In aula, il presidente della Corte Alessandro Bianchi, oltre al fax datato 24 novembre, ha letto una relazione compilata ieri da un vicecommissario in cui si sottolinea che ''i dubbi sulla ricostruzione dei fatti e sulla colpevolezza degli imputati si è rafforzata in Azouz nelle ultime settimane e soprattutto dopo la telefonata con i genitori''. Ma il tunisino nega incertezze circa la colpevolezza degli imputati: ''Ho paura solo per i miei genitori, ma gli imputati sono colpevoli.
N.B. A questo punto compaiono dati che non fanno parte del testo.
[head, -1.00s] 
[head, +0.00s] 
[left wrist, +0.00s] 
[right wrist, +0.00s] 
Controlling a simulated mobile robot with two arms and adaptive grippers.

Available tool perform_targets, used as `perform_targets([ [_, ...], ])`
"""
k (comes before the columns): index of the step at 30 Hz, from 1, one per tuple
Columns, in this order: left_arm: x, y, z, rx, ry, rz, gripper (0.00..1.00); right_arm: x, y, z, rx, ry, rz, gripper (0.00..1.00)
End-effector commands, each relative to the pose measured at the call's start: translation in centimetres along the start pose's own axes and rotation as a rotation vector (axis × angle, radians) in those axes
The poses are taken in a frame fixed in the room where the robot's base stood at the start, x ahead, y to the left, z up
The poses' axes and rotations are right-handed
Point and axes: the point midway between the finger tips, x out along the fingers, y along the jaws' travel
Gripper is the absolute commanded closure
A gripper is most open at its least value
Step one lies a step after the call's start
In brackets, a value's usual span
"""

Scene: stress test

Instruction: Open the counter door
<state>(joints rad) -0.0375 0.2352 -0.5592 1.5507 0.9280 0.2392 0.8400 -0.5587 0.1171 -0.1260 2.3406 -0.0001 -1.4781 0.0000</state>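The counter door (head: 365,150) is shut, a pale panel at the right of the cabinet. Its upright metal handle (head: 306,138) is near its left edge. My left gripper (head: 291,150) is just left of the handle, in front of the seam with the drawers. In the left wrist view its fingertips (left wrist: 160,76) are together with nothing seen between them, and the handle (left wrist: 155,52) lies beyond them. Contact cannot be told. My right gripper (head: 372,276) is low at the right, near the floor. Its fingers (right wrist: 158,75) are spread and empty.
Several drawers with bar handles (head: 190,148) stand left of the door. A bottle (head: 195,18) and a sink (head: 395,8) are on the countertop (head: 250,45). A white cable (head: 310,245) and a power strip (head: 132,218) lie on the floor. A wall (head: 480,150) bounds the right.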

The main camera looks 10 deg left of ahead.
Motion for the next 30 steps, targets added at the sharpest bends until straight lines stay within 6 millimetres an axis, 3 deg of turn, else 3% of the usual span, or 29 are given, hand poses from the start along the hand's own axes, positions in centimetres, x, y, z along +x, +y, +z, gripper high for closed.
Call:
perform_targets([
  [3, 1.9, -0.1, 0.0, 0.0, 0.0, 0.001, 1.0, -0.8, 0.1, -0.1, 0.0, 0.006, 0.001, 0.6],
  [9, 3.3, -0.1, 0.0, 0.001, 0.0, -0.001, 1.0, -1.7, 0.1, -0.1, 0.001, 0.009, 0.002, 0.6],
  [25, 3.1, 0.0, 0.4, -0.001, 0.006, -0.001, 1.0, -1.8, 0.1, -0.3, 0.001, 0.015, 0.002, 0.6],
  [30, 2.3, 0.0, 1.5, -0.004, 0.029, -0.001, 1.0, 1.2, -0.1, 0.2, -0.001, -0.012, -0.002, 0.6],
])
Non ho dubbi''.

La difesa dei coniugi parla di una notizia 'sconcertante' e di ''capitale importanza''. Da qui la richiesta di ulteriori approfondimenti.

Istanza respinta dai giudici. Quello sconosciuto, descritto semplicemente come ''un tunisino'', non è identificabile, spiega il presidente della Corte d'Assise Alessandro Bianchi. Per il giudice, i dubbi di Azouz sono ''evanescenti e privi di reali spunti investigativi''. Il presidente sottolinea quindi che sono ''impossibili eventuali riscontri istruttori''. Dubbi ''non motivati'' che non rendono necessari ulteriori accertamenti.

Il pm Astori, da parte sua, spiega le novità emerse come un tentativo da parte di Marzouk di ''rubare la scena in vista di momenti più plateali e ritardare l'espulsione (prevista per il prossimo 1 gennaio, ndr) che non ha mai digerito''.

I giudici si sono quindi chiusi in camera di Consiglio per emettere la sentenza. Olindo e Rosa sono stati fatti uscire e ora diretti al carcere di Como dove sono detenuti.

Era l'11 dicembre 2006 quando nella corte di via Diaz morirono Raffaella Castagna, suo figlio Youssef di soli due anni, la nonna del piccolo Paola Galli e la vicina di casa Valeria Cherubini. Il marito, Mario Frigerio, si salvò solo perché creduto morto. La sua testimonianza è uno dei punti centrali dell'accusa per dimostrare la colpevolezza dei coniugi Romano. Nella sua requisitoria, il pubblico ministero Massimo Astori ha chiesto per gli imputati l'ergastolo con tre anni di isolamento diurno. La difesa l'assoluzione e, in subordine, la perizia psichiatrica.